Rooms are furnished in soft colours and calming creams that sit beautifully with the pale stone of the buildings. The style is rustic, with wrought-iron beds, shuttered windows, simple wooden wardrobes and flagstone floors, but there are modern comforts in the form of flat-screen TVs, DVD players, air conditioning and minibars.
The smallest are the 3 Junior Suites - Vignale 1, 2 and 3 - which are located between the farmyard and the orchard, and have white-washed ceilings, fireplaces, armchairs and private terraces with tables and chairs. Their bathrooms have walk-in showers, large sinks, hairdryers and complimentary toiletries.
Slightly larger are the 2 Suites. Arco is covered in gleaming white limestone and opens onto the former farmyard, while Vallone is situated in a separate building nearby with views over the private wood.
The biggest rooms are the 9 Suites L. We particularly liked Palmento 1, 2 and 3, which are sleek spaces created out of the ancient wine-making area. In Palmento 2 you descend down 3 steps to the sunken bed, where grapes were once crushed; and the fireplace in Palmento 3 was formerly used for mulling wine. The bathrooms in these 3 suites all have bathtubs and showers. Massaro Vecchio has 3 domes over the bedroom, bathroom and sitting room - the latter is set in an alcove where you can snuggle around the imposing fireplace, and the bathroom has a very big walk-in shower. Massaro 1 and 2 are very spacious with high, arched ceilings; the latter has its bed on a wooden mezzanine floor. Bosco has 2 rooms topped by conical roofs and looks out over a small garden to the masseria's private woodland.
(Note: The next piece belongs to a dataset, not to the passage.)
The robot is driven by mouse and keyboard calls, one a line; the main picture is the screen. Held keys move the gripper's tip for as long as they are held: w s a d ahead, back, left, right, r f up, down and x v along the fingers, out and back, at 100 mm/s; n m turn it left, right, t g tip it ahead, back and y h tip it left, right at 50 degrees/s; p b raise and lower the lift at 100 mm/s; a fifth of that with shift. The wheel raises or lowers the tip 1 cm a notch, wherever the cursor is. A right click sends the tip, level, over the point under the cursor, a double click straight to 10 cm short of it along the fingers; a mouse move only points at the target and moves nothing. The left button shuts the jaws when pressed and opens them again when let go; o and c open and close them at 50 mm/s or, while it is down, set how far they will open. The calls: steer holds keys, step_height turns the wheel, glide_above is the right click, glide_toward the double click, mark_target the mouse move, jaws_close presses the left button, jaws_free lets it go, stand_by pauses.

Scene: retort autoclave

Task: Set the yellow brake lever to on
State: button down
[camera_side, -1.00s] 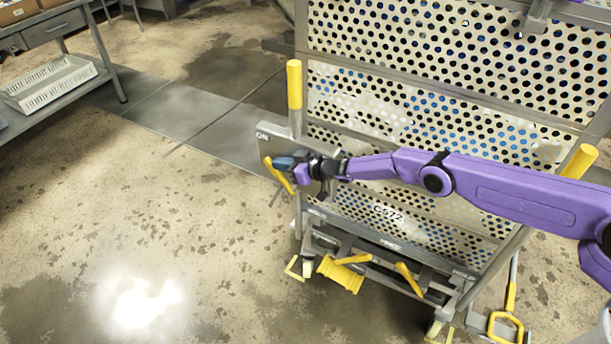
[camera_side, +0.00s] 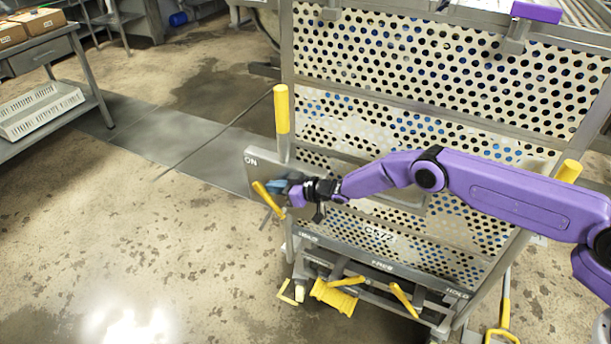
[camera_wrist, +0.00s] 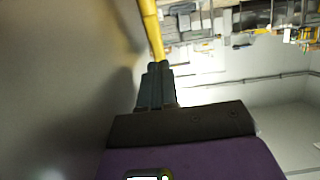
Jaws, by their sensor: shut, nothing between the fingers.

Then there’s Casello, a nicely secluded suite set in a separate building that was once a cart house, while Massaro 1 and 1 are very spacious with high, arched ceilings; the latter has its bed on a wooden mezzanine floor. Perhaps the most characterful of all, though, is Trullo Sovrano, which is filled with pale, rustic arches and is entered through the centre of the main building.
Meals are served in the former manger hall, a prettily rustic space furnished with antiques, fine cutlery and crisp tablecloths. You can also eat outside on the terrace that runs alongside the garden, lit by candles at night. The courteous waiting staff wear old-fashioned maid-like uniforms, which gives the sense that you're eating at a grand country house.
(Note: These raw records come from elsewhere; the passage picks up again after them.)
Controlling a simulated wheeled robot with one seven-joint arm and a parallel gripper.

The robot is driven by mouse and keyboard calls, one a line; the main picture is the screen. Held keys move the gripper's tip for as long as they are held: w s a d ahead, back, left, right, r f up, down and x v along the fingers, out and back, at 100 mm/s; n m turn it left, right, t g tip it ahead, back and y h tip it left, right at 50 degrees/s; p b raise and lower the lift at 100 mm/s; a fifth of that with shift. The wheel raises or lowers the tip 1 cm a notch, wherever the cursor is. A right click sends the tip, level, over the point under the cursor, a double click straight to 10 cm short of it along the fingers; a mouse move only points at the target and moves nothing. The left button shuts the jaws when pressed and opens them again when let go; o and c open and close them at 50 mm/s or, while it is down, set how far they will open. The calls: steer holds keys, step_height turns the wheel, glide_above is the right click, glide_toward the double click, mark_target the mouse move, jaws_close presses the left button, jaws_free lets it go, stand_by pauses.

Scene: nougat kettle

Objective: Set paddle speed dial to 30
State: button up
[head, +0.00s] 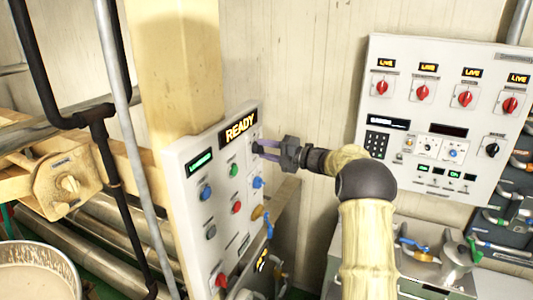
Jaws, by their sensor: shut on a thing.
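A pale control panel (217,215) on a post faces right, with a lit "READY" sign (239,127) at its top. My gripper (259,149), with purple fingers, reaches in from the right to the panel's upper right part, just below the sign. It is shut on a small dial there, mostly hidden between the fingertips. The dial's label, scale and pointer cannot be read, so its setting does not show.
Below are blue, green and red buttons (237,207), a blue knob (257,183) close under the fingers, and a yellow-and-blue handle (262,213). A second panel (395,60) with red knobs hangs at right. A kettle (38,272) stands lower left.

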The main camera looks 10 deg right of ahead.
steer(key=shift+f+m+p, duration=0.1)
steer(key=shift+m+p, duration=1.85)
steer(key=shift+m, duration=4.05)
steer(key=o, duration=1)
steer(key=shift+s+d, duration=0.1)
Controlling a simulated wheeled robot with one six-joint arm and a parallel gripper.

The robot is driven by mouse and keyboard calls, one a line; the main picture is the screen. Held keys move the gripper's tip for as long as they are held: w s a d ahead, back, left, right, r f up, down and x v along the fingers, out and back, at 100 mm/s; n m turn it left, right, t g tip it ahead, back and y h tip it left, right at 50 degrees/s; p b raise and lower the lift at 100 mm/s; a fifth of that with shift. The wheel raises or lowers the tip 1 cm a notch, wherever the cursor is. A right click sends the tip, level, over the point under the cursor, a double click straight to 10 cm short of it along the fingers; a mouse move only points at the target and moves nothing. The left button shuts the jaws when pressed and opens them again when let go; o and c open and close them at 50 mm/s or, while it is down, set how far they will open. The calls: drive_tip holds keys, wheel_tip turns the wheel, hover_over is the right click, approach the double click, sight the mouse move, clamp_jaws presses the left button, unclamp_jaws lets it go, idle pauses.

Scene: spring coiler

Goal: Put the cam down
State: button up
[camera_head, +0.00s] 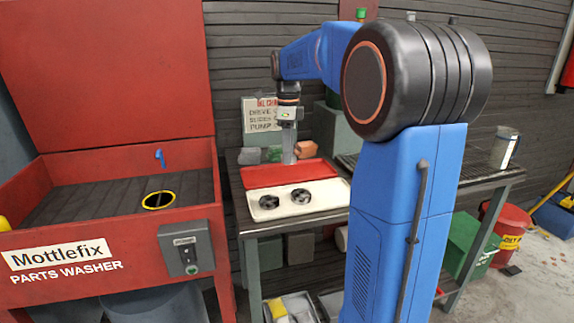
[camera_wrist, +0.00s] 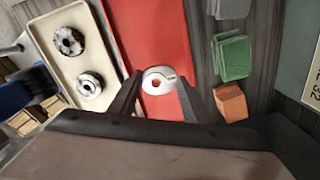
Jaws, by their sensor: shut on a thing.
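The cam (camera_wrist: 151,74) is a pale, rounded disc with a hole through which red shows. It sits between the fingertips of my gripper (camera_wrist: 158,88) in the wrist view, and the gripper is shut on it. Behind it lies a flat red tray or mat (camera_wrist: 146,32), which also shows on the bench in the head view (camera_head: 262,177). In the head view my gripper (camera_head: 289,157) points down at the back edge of the red surface. The cam cannot be made out there, and its height above the red surface is hard to tell.
Grey and green blocks (camera_wrist: 233,57) and an orange block (camera_wrist: 231,102) lie beside the red surface. A red parts washer (camera_head: 110,205) stands at the left.

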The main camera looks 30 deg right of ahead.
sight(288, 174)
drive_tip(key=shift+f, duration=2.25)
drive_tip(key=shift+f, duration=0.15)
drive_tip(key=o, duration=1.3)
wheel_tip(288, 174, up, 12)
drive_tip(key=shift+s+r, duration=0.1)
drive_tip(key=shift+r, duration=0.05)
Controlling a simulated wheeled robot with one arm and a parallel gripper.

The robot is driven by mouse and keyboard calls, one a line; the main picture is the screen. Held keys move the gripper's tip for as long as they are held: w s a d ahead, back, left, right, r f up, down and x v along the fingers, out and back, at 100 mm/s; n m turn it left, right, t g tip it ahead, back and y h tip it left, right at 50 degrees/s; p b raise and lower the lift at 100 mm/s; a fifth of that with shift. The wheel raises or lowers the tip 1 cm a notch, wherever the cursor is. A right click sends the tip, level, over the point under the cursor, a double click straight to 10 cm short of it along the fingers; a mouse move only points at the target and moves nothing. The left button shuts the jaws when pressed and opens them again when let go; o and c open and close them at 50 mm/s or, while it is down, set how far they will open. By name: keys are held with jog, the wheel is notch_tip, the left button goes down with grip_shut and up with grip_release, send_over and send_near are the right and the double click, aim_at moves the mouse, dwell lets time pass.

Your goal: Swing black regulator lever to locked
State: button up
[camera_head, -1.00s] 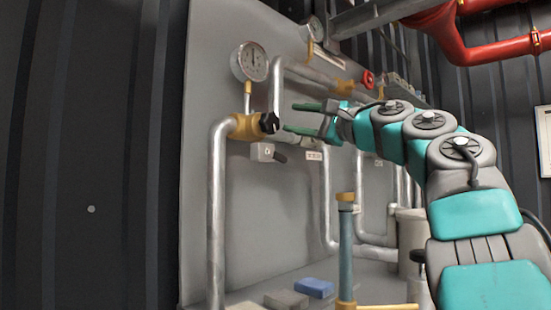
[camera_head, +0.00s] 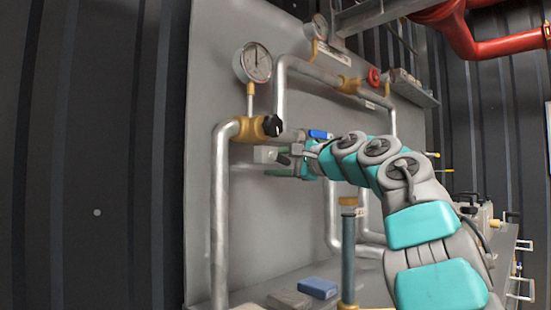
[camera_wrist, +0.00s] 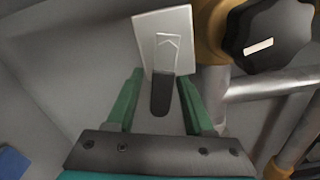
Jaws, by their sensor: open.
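The black regulator lever (camera_wrist: 161,94) shows in the wrist view as a dark, rounded handle. It points down from a pale box (camera_wrist: 150,28) with an outlined arrow shape on its face. In the head view the pale box (camera_head: 264,154) is on the grey panel below the brass valve, with the lever mostly hidden by my gripper. My gripper (camera_wrist: 160,80) is open, with a green finger on each side of the lever. Narrow gaps show on both sides, the smaller one at the right. My gripper (camera_head: 278,155) also shows at the box in the head view.
A black knob (camera_wrist: 268,34) on a brass valve is close at the upper right of the wrist view. A pressure gauge (camera_head: 254,62) is above it in the head view. Metal pipes (camera_head: 219,215) run beside the box. A blue block (camera_head: 318,287) lies on the ledge below.

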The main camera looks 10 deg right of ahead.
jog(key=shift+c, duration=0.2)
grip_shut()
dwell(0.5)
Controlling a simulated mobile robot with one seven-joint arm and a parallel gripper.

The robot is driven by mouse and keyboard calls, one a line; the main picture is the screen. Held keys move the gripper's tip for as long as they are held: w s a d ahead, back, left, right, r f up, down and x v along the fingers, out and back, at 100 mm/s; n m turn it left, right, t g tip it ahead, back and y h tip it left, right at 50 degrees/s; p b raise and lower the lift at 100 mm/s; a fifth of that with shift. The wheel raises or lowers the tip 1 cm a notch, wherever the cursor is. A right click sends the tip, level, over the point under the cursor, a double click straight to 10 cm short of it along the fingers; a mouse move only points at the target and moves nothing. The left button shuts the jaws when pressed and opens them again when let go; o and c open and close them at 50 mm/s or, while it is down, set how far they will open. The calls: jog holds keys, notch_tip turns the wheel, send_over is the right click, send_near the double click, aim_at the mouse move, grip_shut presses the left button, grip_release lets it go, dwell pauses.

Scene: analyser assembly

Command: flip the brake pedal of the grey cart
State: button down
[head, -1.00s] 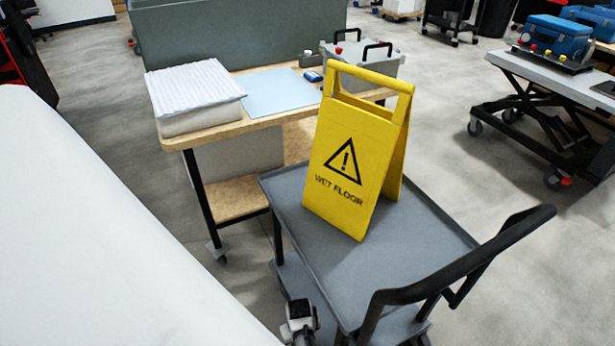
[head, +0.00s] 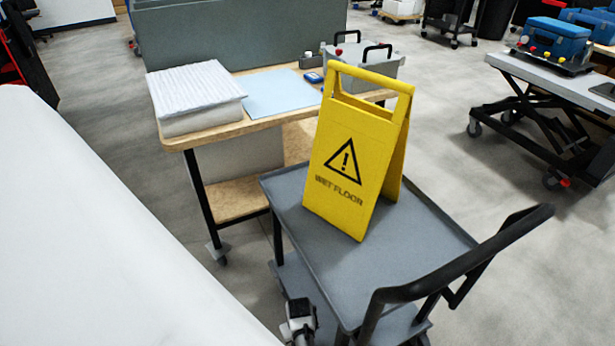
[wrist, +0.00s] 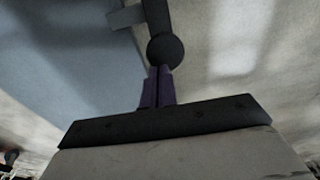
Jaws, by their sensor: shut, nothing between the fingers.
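The grey cart (head: 420,230) stands at lower right in the head view, with a black push handle (head: 470,262). In the wrist view my gripper (wrist: 158,72) has its two purple fingers together, with nothing between them. A dark round part (wrist: 166,50) lies directly at the fingertips, with a dark bar (wrist: 157,14) beyond it. This may be the brake pedal or part of a castor; I cannot tell which, nor whether the fingers touch it. In the head view, a white and black end of my arm shows low beside the cart's lower shelf (head: 295,280).
A yellow wet floor sign (head: 350,165) stands on the cart's top. A wooden table (head: 228,131) with white sheets (head: 195,90) and a grey box (head: 365,62) stands behind it. A lift table (head: 545,75) is at upper right. Floor right of the cart is clear.

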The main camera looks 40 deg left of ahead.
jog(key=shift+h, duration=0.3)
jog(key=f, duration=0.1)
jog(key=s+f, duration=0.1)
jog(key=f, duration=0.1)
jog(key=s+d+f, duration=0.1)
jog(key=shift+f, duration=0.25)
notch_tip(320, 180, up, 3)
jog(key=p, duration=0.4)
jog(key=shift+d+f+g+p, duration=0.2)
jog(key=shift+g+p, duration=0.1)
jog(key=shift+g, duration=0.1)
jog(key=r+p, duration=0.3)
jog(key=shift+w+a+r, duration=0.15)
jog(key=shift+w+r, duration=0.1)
Dinners are available on request and are a set menu but you can let staff know of any preferences or dietary requirements beforehand. They begin with a splendid antipasti buffet featuring ricotta, lampascone (shallots), olives, roasted peppers, aubergine with capers, salamis and local cheeses. The primo (first course) might include seafood risotto or a pasta dish with fresh seasonal produce, while the secondi could be roast pork with potatoes or grilled Puglian octopus. It’s all excellent, and the crowning glory when we dined was the heavenly chocolate and ricotta cake for dessert.
Breakfast is a buffet of fresh juices, pastries, cold cuts and delicious homemade cakes. Light pasta dishes and salads using vegetables from the garden are available for lunch. You can also tuck into snacks and aperitivi (early evening nibbles) by the pool, or head to the vaulted bar for a glass of local wine by the fireplace.
If you don’t fancy eating in, there are restaurants aplenty in Martina Franca, 4km away. Anna recommends Nausikaa, Ciacco and La Locanda degli Artieri, all of which serve a tempting range of antipasti, pasta dishes and pizzas.
Children are welcome here, but the secluded location and peaceful ambiance mean it’s not ideal, and families might feel self-conscious about disturbing other guests. Kids will enjoy splashing around in the pool, but don’t expect any entertainment facilities beyond the satellite TV in each room.
All room types can fit a baby cot and the Suites have space for an extra bed, too.